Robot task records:
<<<<
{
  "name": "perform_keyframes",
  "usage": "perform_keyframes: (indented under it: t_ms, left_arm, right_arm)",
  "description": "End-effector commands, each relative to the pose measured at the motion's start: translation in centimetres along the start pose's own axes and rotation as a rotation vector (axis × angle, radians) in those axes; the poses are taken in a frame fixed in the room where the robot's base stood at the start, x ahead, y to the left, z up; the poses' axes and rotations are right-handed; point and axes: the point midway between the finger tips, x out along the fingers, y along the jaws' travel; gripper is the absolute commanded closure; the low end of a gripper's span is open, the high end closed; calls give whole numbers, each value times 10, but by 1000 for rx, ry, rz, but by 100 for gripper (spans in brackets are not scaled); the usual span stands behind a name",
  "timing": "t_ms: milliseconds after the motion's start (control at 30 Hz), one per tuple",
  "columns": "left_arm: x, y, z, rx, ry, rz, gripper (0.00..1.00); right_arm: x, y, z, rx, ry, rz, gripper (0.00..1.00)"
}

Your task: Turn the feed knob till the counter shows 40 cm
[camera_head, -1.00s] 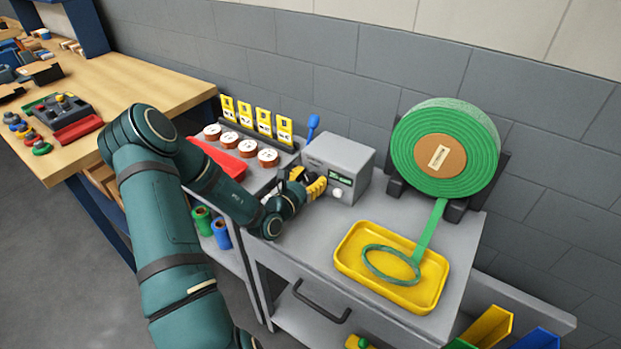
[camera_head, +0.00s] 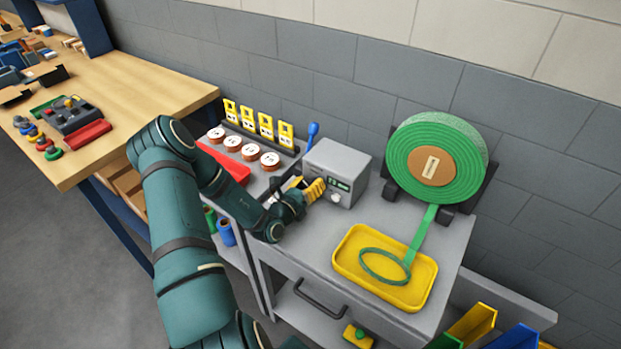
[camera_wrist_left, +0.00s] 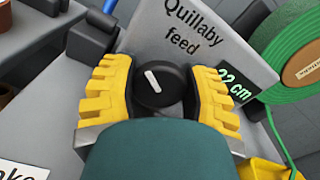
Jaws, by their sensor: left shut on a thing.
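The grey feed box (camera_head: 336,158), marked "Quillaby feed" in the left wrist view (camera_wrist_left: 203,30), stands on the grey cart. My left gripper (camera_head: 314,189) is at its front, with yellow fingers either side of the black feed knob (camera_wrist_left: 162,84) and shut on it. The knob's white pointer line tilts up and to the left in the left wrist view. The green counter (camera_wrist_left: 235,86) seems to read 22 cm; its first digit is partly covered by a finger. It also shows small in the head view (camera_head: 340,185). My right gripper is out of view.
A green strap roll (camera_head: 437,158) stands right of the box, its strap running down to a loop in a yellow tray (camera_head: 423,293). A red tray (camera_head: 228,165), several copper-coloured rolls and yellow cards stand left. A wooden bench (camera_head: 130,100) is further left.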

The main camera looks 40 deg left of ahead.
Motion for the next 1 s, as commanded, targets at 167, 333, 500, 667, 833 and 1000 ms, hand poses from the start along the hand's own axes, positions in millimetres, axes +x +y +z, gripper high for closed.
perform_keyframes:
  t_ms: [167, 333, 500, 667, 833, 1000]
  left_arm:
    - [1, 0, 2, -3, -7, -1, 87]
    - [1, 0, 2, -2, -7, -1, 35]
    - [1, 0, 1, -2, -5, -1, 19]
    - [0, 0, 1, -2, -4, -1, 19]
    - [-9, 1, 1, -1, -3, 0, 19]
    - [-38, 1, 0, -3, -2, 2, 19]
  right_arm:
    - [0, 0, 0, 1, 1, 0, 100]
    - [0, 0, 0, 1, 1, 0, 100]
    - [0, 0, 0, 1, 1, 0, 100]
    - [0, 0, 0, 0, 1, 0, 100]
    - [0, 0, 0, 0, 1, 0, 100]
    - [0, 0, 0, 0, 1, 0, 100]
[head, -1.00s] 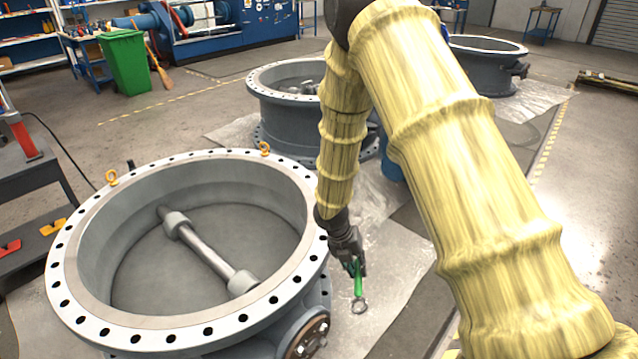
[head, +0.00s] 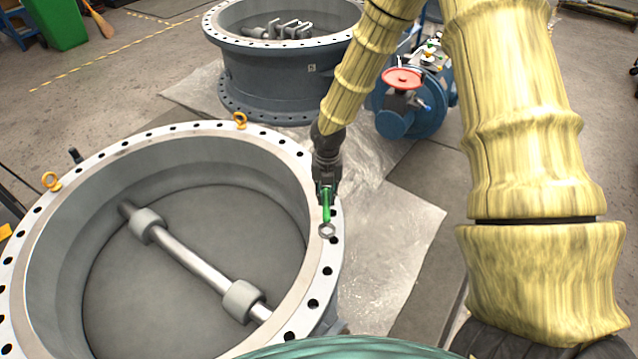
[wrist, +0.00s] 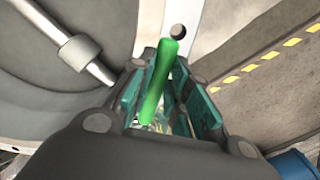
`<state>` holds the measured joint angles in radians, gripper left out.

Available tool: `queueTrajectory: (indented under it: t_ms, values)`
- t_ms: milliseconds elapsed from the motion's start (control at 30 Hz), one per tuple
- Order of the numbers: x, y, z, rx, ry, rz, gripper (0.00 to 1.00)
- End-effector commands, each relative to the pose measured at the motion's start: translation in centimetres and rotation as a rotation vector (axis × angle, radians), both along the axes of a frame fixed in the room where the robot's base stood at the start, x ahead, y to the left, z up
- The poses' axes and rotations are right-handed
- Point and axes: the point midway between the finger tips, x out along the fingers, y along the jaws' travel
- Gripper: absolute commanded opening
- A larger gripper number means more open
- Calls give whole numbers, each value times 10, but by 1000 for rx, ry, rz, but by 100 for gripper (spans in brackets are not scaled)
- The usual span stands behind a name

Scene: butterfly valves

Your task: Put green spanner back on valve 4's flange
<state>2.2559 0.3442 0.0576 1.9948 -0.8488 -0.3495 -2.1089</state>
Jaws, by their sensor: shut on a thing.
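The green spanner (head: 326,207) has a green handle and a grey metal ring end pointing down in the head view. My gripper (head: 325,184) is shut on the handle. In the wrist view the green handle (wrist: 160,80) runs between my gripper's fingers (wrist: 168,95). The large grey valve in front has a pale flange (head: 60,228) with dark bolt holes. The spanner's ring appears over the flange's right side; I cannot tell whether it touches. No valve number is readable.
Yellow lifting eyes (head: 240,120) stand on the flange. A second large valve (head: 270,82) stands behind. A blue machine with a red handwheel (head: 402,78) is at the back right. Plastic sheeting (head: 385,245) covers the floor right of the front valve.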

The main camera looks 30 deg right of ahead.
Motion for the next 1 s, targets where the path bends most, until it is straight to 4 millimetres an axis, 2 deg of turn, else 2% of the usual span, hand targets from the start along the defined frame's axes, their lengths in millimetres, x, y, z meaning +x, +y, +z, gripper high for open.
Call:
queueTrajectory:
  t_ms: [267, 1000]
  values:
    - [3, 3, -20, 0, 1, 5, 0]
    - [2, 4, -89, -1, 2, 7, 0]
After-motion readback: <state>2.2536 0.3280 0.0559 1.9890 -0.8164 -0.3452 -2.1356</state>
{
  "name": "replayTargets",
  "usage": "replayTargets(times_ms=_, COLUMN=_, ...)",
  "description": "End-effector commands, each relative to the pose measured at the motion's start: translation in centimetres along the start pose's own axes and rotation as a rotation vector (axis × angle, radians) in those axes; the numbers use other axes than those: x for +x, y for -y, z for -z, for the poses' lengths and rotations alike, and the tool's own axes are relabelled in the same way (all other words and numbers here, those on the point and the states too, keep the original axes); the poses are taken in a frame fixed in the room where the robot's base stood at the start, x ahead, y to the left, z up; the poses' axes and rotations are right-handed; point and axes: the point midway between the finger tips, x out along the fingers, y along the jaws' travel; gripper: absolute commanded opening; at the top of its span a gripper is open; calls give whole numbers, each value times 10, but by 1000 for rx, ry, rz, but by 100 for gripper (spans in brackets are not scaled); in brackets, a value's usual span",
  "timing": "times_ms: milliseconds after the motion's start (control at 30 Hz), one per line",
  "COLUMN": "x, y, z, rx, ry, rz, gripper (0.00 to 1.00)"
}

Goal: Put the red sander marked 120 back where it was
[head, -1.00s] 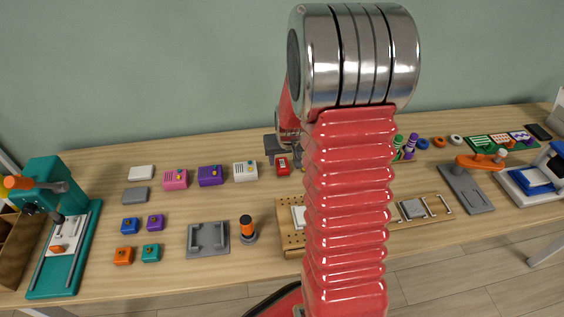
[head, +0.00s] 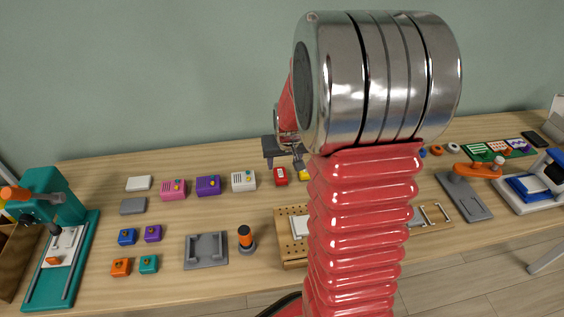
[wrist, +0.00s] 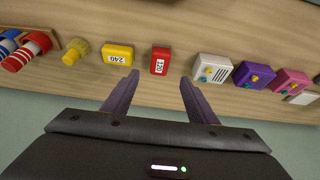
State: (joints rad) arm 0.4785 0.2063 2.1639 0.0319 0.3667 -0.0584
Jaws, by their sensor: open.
>>>>
→ **Instructions for the task**
Extract all the data above exactly, excluding every picture.

→ **Task response**
{
  "name": "perform_keyframes",
  "usage": "perform_keyframes: (indented under it: t_ms, left_arm, right_arm)",
  "description": "End-effector commands, each relative to the pose measured at the motion's start: translation in centimetres along the start pose's own axes and rotation as a rotation vector (axis × angle, radians) in those axes; the poses are taken in a frame fixed in the room where the robot's base stood at the start, x ahead, y to the left, z up; the poses' axes and rotations are right-handed; point and axes: the point midway between the finger tips, x out along the fingers, y along the jaws' travel; gripper is the absolute commanded closure; the low end of a gripper's span is open, the high end closed; calls give whole numbers, each value times 10, but by 1000 for rx, ry, rz, but by 100 for gripper (spans in brackets are not scaled); the usual span stands behind a name",
  "timing": "t_ms: milliseconds after the motion's start (control at 30 Hz), one per tuple",
  "columns": "left_arm: x, y, z, rx, ry, rz, gripper (0.00..1.00); right_arm: x, y, z, rx, ry, rz, gripper (0.00..1.00)"
}

Your task: Turn the feed knob till the counter shows 40 cm
[camera_head, -1.00s] 
[camera_head, +0.00s] 
[camera_wrist_left, +0.00s] 
Jaws, by their sensor: left shut on a thing.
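The grey feed box (camera_head: 336,158), marked "Quillaby feed" in the left wrist view (camera_wrist_left: 203,30), stands on the grey cart. My left gripper (camera_head: 314,189) is at its front, with yellow fingers either side of the black feed knob (camera_wrist_left: 162,84) and shut on it. The knob's white pointer line tilts up and to the left in the left wrist view. The green counter (camera_wrist_left: 235,86) seems to read 22 cm; its first digit is partly covered by a finger. It also shows small in the head view (camera_head: 340,185). My right gripper is out of view.
A green strap roll (camera_head: 437,158) stands right of the box, its strap running down to a loop in a yellow tray (camera_head: 423,293). A red tray (camera_head: 228,165), several copper-coloured rolls and yellow cards stand left. A wooden bench (camera_head: 130,100) is further left.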

The main camera looks 40 deg left of ahead.
Motion for the next 1 s, as commanded, targets at 167, 333, 500, 667, 833 and 1000 ms, hand poses from the start along the hand's own axes, positions in millimetres, axes +x +y +z, gripper high for closed.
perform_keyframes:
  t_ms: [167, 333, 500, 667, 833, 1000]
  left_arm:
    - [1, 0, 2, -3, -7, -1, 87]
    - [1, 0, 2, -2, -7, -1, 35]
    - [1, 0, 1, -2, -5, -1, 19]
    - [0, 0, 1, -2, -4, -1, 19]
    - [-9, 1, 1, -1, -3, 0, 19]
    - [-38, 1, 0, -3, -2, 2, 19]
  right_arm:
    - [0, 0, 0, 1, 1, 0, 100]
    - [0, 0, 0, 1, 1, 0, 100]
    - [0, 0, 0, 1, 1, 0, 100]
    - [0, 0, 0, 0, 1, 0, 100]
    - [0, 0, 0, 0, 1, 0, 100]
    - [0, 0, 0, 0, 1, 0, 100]
[head, -1.00s] 
[head, +0.00s] 
[wrist, +0.00s] 
`<state>` holds the measured joint angles in radians, gripper left out.

Available tool: `queueTrajectory: (indented under it: t_ms, values)`
- t_ms: milliseconds elapsed from the motion's start (control at 30 Hz), one per tuple
- Order of the numbers: x, y, z, rx, ry, rz, gripper (0.00 to 1.00)
- End-effector commands, each relative to the pose measured at the motion's start: translation in centimetres and rotation as a rotation vector (axis × angle, radians), both along the axes of a frame fixed in the room where the robot's base stood at the start, x ahead, y to the left, z up
- The poses' axes and rotations are right-handed
- Point and axes: the point midway between the finger tips, x out along the fingers, y along the jaws' travel
- Gripper: absolute commanded opening
- A larger gripper number means more open
- Calls give whole numbers, each value times 10, but by 1000 for rx, ry, rz, but by 100 for gripper (spans in brackets are not scaled)
- The usual span stands behind a name

Scene: butterfly valves

Your task: Put green spanner back on valve 4's flange
<state>2.2559 0.3442 0.0576 1.9948 -0.8488 -0.3495 -2.1089</state>
Jaws, by their sensor: shut on a thing.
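The green spanner (head: 326,207) has a green handle and a grey metal ring end pointing down in the head view. My gripper (head: 325,184) is shut on the handle. In the wrist view the green handle (wrist: 160,80) runs between my gripper's fingers (wrist: 168,95). The large grey valve in front has a pale flange (head: 60,228) with dark bolt holes. The spanner's ring appears over the flange's right side; I cannot tell whether it touches. No valve number is readable.
Yellow lifting eyes (head: 240,120) stand on the flange. A second large valve (head: 270,82) stands behind. A blue machine with a red handwheel (head: 402,78) is at the back right. Plastic sheeting (head: 385,245) covers the floor right of the front valve.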

The main camera looks 30 deg right of ahead.
Motion for the next 1 s, targets where the path bends most, until it is straight to 4 millimetres an axis, 2 deg of turn, else 2% of the usual span, hand targets from the start along the defined frame's axes, their lengths in millimetres, x, y, z meaning +x, +y, +z, gripper high for open.
Call:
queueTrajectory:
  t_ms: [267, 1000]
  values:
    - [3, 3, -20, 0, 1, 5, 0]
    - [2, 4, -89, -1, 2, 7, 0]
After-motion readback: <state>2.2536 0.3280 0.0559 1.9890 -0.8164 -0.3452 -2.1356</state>
{
  "name": "replayTargets",
  "usage": "replayTargets(times_ms=_, COLUMN=_, ...)",
  "description": "End-effector commands, each relative to the pose measured at the motion's start: translation in centimetres along the start pose's own axes and rotation as a rotation vector (axis × angle, radians) in those axes; the numbers use other axes than those: x for +x, y for -y, z for -z, for the poses' lengths and rotations alike, and the tool's own axes are relabelled in the same way (all other words and numbers here, those on the point and the states too, keep the original axes); the poses are taken in a frame fixed in the room where the robot's base stood at the start, x ahead, y to the left, z up; the poses' axes and rotations are right-handed; point and axes: the point midway between the finger tips, x out along the fingers, y along the jaws' travel; gripper: absolute commanded opening; at the top of its span a gripper is open; calls give whole numbers, each value times 10, but by 1000 for rx, ry, rz, but by 100 for gripper (spans in brackets are not scaled); in brackets, a value's usual span",
  "timing": "times_ms: milliseconds after the motion's start (control at 30 Hz), one per line",
  "COLUMN": "x, y, z, rx, ry, rz, gripper (0.00 to 1.00)"
}

Goal: Put the red sander marked 120 back where it was
[head, -1.00s] 
[head, +0.00s] 
[wrist, +0.00s] 
State: (joints rad) arm 0.4785 0.2063 2.1639 0.0319 0.3667 -0.0584
Jaws, by their sensor: open.

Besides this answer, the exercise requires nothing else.